Melissa- Seeing the finished product up on the big screen was definitely the most rewarding aspect. On a more personal level, being able to see close friends working in their element, fulfilling their passions was also a great part.
Has anything you’ve learned at Easton been useful, in film-making, or in post-high-school life in general?
Joey- Mr. Chillot’s class on graphic design was my first introduction to Photoshop, which we now use all the time for creating posters for our movies. Also, the English department at Easton was fantastic. Nobody at college knows how to write papers or do MLA format! But I’m a pro at that now, so thank you Easton!
Kyle- Mrs. Folcher and Ms. Capecci had us doing multi-media and film projects in their classes and that really pointed me in the right direction as to what I wanted to do with my life.
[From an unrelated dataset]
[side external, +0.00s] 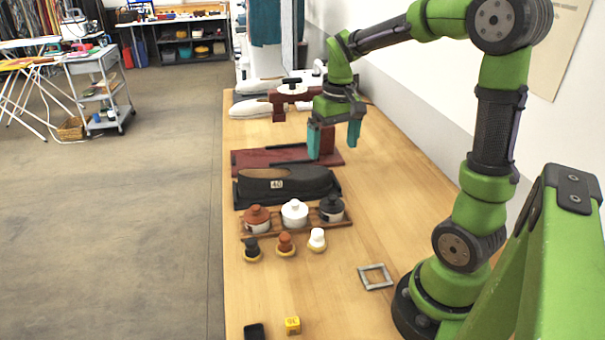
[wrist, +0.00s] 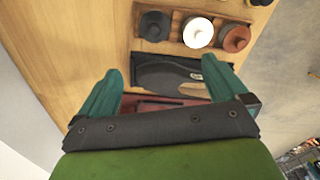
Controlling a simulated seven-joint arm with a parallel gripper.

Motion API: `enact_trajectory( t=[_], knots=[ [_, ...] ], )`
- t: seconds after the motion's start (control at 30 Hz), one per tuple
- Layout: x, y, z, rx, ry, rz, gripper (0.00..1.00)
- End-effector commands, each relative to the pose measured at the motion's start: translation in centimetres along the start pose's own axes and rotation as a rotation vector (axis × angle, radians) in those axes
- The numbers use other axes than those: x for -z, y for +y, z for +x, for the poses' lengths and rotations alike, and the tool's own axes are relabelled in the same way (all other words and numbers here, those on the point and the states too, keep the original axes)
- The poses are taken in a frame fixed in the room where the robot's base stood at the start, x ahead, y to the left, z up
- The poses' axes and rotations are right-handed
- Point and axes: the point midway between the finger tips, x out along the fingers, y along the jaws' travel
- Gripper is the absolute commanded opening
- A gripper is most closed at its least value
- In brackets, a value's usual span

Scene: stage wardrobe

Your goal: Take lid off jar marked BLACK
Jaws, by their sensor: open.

Also all the writing intensive courses are coming in handy because I have a concentration in screen writing as part of my major.
Melissa- Mrs. Wascura was a wonderful influence on me at Easton. The discussions our class would have exploring all the nuances of why things happen in stories, what they could mean, whether they were important or not-those conversations really made me view stories three dimensionally. She also taught me the value of the rough draft, the more the better. Ms. Romkey and Ms. Marquardt of the art department were also invaluable towards helping me focus on the fine arts path I would take throughout college.
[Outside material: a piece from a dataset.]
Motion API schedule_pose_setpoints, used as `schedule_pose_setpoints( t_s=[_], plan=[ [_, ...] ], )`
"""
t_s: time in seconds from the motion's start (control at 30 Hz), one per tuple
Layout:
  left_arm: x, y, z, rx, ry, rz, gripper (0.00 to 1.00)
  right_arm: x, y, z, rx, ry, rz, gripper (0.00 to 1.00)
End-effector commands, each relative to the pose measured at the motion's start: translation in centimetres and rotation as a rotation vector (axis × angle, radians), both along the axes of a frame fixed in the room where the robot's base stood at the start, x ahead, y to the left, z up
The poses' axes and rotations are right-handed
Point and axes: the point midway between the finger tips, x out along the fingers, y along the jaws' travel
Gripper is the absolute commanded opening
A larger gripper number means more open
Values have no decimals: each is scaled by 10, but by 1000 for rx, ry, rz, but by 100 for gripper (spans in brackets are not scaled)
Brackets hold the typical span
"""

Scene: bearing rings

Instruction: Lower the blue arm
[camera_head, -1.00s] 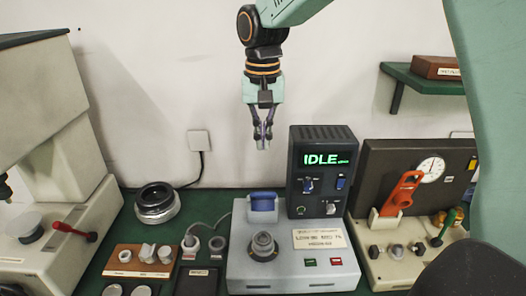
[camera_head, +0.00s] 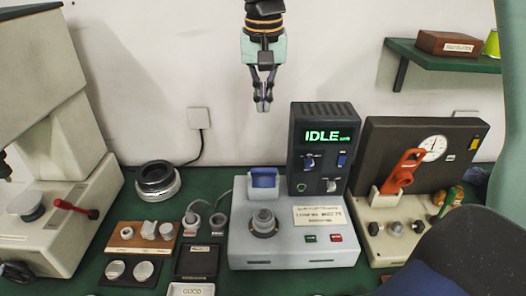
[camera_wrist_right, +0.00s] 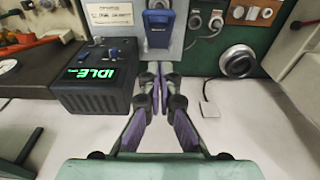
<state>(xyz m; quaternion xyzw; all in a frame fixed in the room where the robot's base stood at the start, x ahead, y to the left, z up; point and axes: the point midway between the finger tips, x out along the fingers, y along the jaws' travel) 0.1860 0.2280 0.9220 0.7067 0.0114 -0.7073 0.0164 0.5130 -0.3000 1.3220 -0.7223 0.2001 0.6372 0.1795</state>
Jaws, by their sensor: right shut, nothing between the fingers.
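The blue arm (camera_head: 263,181) stands raised at the back of a light grey machine (camera_head: 240,245), behind a round metal post carrying a ring (camera_head: 263,222). The blue arm also shows in the right wrist view (camera_wrist_right: 158,30), just beyond the fingertips. My right gripper (camera_head: 263,106) hangs above and behind it, pointing down. It is shut and empty, with a clear gap to the blue arm; its fingertips also show in the wrist view (camera_wrist_right: 153,68). My left gripper is not in view.
A dark control box (camera_head: 323,150) reading IDLE stands right of the blue arm. A gauge stand (camera_head: 415,150) with a red lever (camera_head: 403,172) is farther right. A wooden ring tray (camera_head: 128,240) and a round dark-topped metal piece (camera_head: 158,181) are left. A shelf (camera_head: 420,58) juts from the wall.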

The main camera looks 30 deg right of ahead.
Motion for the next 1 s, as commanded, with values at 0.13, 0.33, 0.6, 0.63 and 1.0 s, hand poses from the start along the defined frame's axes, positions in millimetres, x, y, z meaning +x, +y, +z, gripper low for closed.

What are your future plans for Platypus Underground and yourselves?
Joey- We have a couple of things lined up right now. We just finished filming a 15-minute movie called “Fist of Justice,” which I’m using for my senior project at Temple. I’m also writing an animated TV pilot called “Prince Ashley and the Magical Crystal Quest.” As for the future of the company, we’re hoping to one day have our own studio and backlot to film our movies on, and to acquire other people’s movies and distribute them along with our own. A mini Hollywood!
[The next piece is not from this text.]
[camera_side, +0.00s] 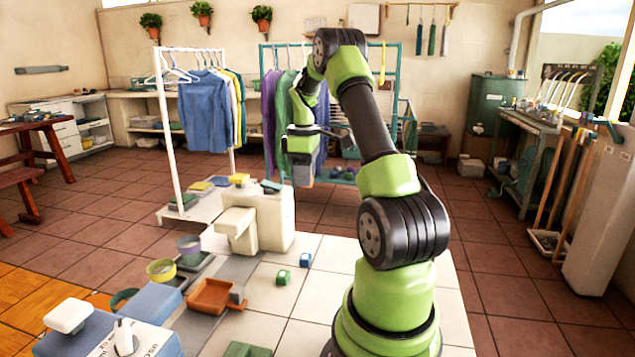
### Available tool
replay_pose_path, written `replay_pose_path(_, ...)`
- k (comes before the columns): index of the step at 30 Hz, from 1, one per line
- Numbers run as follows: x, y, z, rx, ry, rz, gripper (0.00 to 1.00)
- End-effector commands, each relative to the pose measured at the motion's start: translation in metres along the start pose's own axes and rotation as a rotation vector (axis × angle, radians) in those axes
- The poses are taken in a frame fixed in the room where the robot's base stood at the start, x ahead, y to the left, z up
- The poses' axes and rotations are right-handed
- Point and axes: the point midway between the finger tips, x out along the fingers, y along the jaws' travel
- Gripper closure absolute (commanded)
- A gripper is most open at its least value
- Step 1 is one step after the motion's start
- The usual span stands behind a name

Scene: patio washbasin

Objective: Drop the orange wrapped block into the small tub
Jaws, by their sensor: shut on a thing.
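My gripper (302,176) hangs in the air behind the white block-shaped stand, in front of the clothes rack. It points down and is shut on something too small and dark to make out. I cannot pick out an orange wrapped block anywhere in the side view. Two small round tubs stand left of the white stand: a yellow-green one (161,270) and a purple-grey one (188,246). I cannot tell which is the small tub. My gripper is well above both and to their right.
The white stand (262,218) rises between tubs and gripper. Blue boxes (150,302) are at front left.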

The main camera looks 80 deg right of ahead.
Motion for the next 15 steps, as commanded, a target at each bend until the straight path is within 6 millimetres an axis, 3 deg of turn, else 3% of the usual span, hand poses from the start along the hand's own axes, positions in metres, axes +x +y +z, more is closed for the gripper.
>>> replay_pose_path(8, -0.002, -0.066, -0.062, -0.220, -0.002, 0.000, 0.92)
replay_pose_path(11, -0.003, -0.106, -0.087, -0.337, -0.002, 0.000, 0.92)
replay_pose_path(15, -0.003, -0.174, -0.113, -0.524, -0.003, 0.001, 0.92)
Kyle- Joey has an animated kids show we are trying to get off the ground. I have a few shorts I’m polishing up and a feature tentatively named “Ralf’s House of Assassins” that I am and finishing up and trying to get funded currently. It should be good, bloody fun.
Shannon- What matters the most to me is that we just keep making movies. It would be wonderful if Platypus Underground could come into some money so that we could REALLY increase our production value, but at the end of the day, it doesn’t change anything. I personally am not sure what I want to do with my life just yet, but I do know that I want Platypus Underground to be a part of it. I really enjoy the pre-production and production process. Being one of the key people who makes everything comes together is very satisfying.
Melissa- Several things in the works. I’ve got several scripts in the works intended for a compilation of short films. I’ll be working with Joey on an animation, story boarding the script and working on character models, and with Kyle on the graphic novel tentatively in the works to coincide with the production of “Ralf’s House of Assassins”. Good stuff.
Sins of the Dragon premiered at the Pocono Community Theater on December 2, 2012. An exciting, intense, and witty production, the film is an impressive take-off for the young company. Visit the company’s Youtube page, Platypus Underground, or website, www.platypusunderground.com, for DVDs, trailers, and special features.
Making the Music: Brandon Frankenfield
An extremely important part of every film is its soundtrack. Brandon Frankenfield, younger brother of Kyle Frankenfield and EAHS senior, composed the film score for Sins of the Dragon.
I started teaching myself piano at 12 by learning songs by ear. I wasn’t the most talented musician back then so my songs were “freely adapted” to say the least. I would arrange well known piano songs for myself so that I could play them with my limited piano skills. Once I became a better musician that hobby gave way to arranging and composing my own music. I’ve been enrolled in the band, choir, and musical theater programs here at the high school for my four years as well as various other music classes offered, which has helped tremendously.
What other compositions had you done prior to Sins of the Dragon? Would you consider it your biggest “project” so far?
Before Sins of the Dragon I had composed a couple of short songs for some of Platypus Underground’s first films. These mostly consisted of poorly recorded piano and guitar duets on a grainy camcorder mike with some cheesy MIDI drums in the background. After stepping into the high school’s music program my freshman year, I gained an interest in orchestral and symphonic ensembles which put me on the path of composing that I’m on today. Now my portfolio of compositions is an interesting mix of orchestral film-like music and quirky, questionable compositions as I experiment with my own personal musical styles.
Sins of the Dragon was definitely my biggest project to date. For most of the film I had written instrument parts for a full symphonic orchestral which I had never done before. But Platypus Underground has already put me to work on some more projects that are more ambitious than ever.
Approximately how long did you spend working on the music alone?
All the music found within the movie was written in sporadic periods ranging from the beginning of that summer all the way to a week or so before we premiered it, which was in the first week of December 2012 and most definitely a close call. I mostly worked on concept music and the main title theme for the movie during the summer before Platypus Underground had any of it filmed. Then in the fall the real work began when I had to score the music to each individual scene.
You’re planning to go into musical composition, correct? Even if not, what kind of influence has EAHS and Easton’s music program had on you, your work, and (if applicable) your decision to compose professionally?
Yes, I’m planning on pursuing music composition as a career. Ideally I’d like to score and write music for movies on the big screen or television. Easton High School’s music program has influenced me to no end in my interest in music. Walking into freshman year I had no idea what plans I had for college or a career. I was entertaining the idea of going into engineering or computer sciences. Luckily the band and choral programs, along with some very talented music directors, instilled a passion for music in me that I plan on pursuing for the rest of my life.